Raw data →
* BEGIN *

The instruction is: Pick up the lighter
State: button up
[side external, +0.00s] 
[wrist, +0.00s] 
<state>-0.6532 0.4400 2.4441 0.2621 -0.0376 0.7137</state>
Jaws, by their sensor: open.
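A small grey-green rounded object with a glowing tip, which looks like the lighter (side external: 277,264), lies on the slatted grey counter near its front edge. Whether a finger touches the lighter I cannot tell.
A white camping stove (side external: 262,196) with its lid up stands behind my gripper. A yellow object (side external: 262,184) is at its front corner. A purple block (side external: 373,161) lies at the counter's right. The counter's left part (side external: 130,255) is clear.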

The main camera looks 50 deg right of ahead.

* END *

Set task →
Output the section opening with the line that has "[wrist, +0.00s]" and closing with the line that has "<state>-0.6532 0.4400 2.4441". Keep both end lines and leave out the rest.

Worked answer →
[wrist, +0.00s] 
<state>-0.6532 0.4400 2.4441 0.2621 -0.0376 0.7137</state>

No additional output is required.